Tattenbaum will shepherd a cast of eight, accompanied by four musicians, situated below the White’s arena stage.

“It’s a big show,” she says. “There are many different locations, which we’ll represent with lighting, sound, costumes and staging.” These are skills she honed during two Drama League directing fellowships.

Her early years were spent in Newton, a suburb of Boston, where her observant family attended Temple Israel, a Reform congregation. Her older sister is a reform Rabbi, director of the Center for Jewish Culture at the University of Massachusetts-Dartmouth. Her brother-in-law is a professor of Judaic studies at Brown University.

She attended Hebrew school through 12th grade and was actively involved in Hillel at Yale. Every year, she continues to read the Torah at the temple, on Rosh Hashanah. Tattenbaum taught Hebrew school for six years, both at a synagogue and through private tutoring. Now, with a 2½- year-old (she’s the only married one of the three collaborators), she’ll have her own home tutoring to do. Her daughter is off to a strong start; she memorized the first of the Four Questions — in Hebrew, in song — for this year’s Seder. Not surprisingly, Tattenbaum’s favorite non-research reality TV show is “Super Nanny.”

The freelance director currently lives in Brooklyn, within walking distance of both her twin sister and her mother, not to mention, conveniently, her two collaborators.

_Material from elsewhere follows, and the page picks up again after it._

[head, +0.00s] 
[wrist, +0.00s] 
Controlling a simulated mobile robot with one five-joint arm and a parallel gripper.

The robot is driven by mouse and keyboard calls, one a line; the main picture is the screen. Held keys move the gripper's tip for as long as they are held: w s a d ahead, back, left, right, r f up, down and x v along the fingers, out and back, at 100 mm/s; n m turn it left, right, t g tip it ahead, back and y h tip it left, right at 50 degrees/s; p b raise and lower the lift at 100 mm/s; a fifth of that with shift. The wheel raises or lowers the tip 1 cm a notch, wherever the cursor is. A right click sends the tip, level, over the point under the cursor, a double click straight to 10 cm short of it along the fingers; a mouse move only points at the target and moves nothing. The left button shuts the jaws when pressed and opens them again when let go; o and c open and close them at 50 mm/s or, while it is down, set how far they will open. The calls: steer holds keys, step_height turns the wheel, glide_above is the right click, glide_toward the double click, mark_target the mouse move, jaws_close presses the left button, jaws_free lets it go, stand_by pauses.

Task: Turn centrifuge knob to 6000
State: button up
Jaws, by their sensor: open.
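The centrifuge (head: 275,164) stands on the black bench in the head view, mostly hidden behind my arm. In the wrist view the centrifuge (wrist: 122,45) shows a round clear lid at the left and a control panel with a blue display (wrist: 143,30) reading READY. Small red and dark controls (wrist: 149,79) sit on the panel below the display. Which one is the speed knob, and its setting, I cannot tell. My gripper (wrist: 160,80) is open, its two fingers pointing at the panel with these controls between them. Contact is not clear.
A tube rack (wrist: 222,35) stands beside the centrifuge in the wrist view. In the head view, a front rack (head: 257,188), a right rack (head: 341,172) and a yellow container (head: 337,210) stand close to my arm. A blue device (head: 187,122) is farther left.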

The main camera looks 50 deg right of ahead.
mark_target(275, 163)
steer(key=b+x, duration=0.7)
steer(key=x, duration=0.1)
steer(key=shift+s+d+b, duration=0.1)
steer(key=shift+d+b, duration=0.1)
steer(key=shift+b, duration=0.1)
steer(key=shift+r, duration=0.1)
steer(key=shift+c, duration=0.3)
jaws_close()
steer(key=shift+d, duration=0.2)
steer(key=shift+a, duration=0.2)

With this level of collective wit, talent and intelligence, it’s likely that “Nobody Loves You” will be smart and funny. And (subtly or not), Jewish.

 

The world premiere of the musical “Nobody Loves You” runs May 9-June 17 in the Old Globe’s Sheryl and Harvey White Theatre in Balboa Park.

Regular performances are Tuesday-Wednesday at 7 p. m., Thursday-Friday at 8 p.m., Saturday at 2 and 8 p.m. and Sunday at 2 and 7 p.m. There’s a 2 p.m. matinee on Wednesday, June 6; no matinee performance on Saturday, June 9.